School of jihad: RT talks to journalist who visited ISIS child camp in Afghanistan

School of jihad: RT talks to journalist who visited ISIS child camp in Afghanistan

Islamic State is teaching boys as young as three jihadist ideology, the handling of fire arms, beheading techniques and how to be suicide bomber, a journalist, who risked his life to visit a children’s militant camp in Afghanistan, told RT.

Filmmaker and journalist, Najibullah Quraishi, said that he was shocked at what he saw at the jihadist school in Afghanistan’s eastern Nangarhar Province.

“Imagine children (boys) aged from three to nine or 12 years old. How they should know about Jihad? So, they’re teaching them what’s jihad; how should they do jihad; the jihadists should be against whom,” he said.

The training has, apparently, been going on for months, with the young students making significant progress.

“All the children knew all the names of the weapons and they all knew how to use [them]... It means they were taking training a while ago,” Quraishi said.

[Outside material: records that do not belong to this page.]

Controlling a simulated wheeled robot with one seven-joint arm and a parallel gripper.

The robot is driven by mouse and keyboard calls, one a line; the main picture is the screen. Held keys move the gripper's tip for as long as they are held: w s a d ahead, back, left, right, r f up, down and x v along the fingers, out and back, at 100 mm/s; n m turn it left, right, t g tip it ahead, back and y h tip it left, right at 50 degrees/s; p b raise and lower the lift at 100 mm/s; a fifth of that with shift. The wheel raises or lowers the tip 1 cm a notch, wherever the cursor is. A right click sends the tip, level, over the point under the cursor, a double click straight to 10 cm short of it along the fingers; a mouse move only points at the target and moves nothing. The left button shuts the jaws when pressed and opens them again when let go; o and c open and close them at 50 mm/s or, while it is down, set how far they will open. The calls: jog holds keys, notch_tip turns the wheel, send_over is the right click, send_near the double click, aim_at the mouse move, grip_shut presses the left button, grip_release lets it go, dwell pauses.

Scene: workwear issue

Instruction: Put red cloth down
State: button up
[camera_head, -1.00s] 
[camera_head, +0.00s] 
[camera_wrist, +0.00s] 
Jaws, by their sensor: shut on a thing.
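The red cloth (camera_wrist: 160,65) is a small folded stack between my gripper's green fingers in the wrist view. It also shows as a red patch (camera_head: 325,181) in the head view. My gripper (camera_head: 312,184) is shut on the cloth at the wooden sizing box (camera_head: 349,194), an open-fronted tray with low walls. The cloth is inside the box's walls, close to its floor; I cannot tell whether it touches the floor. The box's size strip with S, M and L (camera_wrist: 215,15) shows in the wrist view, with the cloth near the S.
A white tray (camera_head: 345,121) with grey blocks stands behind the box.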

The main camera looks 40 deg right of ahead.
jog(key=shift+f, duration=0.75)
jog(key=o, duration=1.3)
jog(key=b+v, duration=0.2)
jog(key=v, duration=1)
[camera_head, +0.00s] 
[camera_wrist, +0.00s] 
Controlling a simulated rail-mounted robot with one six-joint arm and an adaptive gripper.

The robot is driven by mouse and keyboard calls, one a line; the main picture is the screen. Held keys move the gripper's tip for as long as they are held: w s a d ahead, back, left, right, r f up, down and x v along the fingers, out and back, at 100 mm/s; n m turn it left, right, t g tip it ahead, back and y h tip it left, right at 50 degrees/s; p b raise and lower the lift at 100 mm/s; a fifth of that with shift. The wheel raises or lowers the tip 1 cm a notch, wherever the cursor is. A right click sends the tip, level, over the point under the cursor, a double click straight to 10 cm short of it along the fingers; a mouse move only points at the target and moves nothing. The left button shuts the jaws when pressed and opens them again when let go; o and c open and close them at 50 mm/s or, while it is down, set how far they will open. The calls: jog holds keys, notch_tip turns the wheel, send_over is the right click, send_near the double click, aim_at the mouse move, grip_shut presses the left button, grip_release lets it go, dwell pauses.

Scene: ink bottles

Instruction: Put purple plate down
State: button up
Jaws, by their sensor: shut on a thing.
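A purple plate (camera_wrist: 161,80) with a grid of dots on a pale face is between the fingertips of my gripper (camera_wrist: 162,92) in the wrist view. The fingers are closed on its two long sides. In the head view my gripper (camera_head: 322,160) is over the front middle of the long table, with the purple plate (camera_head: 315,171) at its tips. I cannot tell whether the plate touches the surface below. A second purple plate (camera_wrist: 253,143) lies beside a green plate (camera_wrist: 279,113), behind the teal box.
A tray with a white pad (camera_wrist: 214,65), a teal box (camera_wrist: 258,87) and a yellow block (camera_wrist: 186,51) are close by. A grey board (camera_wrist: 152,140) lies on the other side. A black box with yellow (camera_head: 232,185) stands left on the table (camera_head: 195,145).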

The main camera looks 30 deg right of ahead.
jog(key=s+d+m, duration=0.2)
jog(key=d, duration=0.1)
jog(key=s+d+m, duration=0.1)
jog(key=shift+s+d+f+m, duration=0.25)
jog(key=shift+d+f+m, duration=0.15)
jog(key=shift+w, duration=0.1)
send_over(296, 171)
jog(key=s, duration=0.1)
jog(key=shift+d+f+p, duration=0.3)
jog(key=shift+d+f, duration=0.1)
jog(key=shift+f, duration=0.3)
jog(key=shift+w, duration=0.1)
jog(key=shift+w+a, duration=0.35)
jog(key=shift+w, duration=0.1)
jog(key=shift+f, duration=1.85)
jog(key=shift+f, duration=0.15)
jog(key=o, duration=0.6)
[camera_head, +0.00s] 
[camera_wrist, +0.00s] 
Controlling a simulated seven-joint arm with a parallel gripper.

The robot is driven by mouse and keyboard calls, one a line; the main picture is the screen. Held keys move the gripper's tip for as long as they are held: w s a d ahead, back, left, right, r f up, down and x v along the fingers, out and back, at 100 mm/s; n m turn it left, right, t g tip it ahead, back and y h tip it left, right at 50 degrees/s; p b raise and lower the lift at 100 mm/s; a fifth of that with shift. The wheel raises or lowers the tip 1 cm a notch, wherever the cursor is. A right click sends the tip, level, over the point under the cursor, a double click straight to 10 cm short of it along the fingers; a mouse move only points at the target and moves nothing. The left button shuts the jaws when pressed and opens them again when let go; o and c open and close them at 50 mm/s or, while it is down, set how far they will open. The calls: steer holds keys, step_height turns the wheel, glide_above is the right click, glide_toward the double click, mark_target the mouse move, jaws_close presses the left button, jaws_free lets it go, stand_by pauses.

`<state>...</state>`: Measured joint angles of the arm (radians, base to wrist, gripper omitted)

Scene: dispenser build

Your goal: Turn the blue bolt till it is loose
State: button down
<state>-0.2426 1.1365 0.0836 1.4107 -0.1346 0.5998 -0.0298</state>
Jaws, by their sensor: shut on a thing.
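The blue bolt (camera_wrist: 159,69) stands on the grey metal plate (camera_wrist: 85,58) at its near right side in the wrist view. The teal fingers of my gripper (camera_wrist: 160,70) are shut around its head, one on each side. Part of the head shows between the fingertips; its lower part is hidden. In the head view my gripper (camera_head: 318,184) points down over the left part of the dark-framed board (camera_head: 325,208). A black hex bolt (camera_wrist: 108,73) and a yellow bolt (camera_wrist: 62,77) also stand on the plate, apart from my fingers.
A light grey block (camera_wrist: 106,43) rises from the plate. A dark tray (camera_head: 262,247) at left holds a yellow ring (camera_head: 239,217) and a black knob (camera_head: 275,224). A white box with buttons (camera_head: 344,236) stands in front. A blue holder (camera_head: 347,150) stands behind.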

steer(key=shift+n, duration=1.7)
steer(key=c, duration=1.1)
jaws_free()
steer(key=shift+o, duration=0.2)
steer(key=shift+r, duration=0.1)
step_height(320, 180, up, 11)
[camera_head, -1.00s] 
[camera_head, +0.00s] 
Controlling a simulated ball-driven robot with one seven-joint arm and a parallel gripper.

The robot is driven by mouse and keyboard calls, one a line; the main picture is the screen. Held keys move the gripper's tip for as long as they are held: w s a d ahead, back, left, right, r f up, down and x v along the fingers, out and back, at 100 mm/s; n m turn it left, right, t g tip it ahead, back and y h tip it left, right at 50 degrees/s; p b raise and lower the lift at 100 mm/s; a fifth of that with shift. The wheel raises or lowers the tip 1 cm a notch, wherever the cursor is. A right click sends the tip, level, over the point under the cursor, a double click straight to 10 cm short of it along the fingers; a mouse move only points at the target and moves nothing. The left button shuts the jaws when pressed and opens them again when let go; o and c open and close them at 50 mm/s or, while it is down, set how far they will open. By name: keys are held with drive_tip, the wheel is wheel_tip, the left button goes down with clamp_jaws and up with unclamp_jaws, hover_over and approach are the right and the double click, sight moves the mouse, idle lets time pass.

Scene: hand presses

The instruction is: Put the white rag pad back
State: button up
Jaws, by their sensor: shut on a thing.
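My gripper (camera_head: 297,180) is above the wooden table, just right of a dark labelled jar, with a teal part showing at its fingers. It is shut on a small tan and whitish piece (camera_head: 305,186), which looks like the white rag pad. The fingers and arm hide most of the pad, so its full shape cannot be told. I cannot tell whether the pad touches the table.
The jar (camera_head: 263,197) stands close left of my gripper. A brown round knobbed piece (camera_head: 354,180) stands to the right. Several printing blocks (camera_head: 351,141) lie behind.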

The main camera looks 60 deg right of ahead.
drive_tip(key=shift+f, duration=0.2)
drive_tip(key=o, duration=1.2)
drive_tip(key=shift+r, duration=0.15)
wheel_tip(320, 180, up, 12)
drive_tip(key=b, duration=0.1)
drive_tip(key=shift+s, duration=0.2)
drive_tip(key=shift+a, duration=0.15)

According to the journalist, the pupils in the school weren’t only from Afghanistan, but also from Pakistan as well as being the children of the militants themselves.

The classes took place six days a week from 8:00am to 4:00pm, with a two-hour break, he said.

Afghan children are the latest to be recruited by Islamic State (IS, formerly ISIS/ISIL) jihadists, who have implemented similar brainwashing programs in Syria and Iraq.

RT

Quraishi, who has been a war journalist for over a decade, filming Taliban and other militants, has called IS “the worst and most dangerous group I’ve ever seen in my life.”

“They’re harsh. They don’t care about children or elders,” he said, adding that the IS fighters were also searching “home by home for daughters” in order to organize forced marriages with girls from 10 years of age.

“ISIS presence will destroy not only Afghanistan, but other neighboring countries,” the journalist warned.

The jihadists are after using the Afghan territory as a base to spread their operations to other Central Asian countries, Quraishi said.

There are 2,000 Islamic State families from Uzbekistan, Tajikistan and Kyrgyzstan in northern Afghanistan at the moment, getting ready to cross the border back into their countries, he stressed.

“It’s a big threat to Russia. Their aims are to do something to Russia,” he said.

Russia has been carrying out a massive air campaign against Islamic State and other terror groups in Syria at the request of Syrian President Bashar Assad since September 30.

The rise of Islamic State in Afghanistan came after the withdrawal of US combat troops last year.

The jihadists have captured territories in the eastern Nangarhar province, driving back Taliban militants.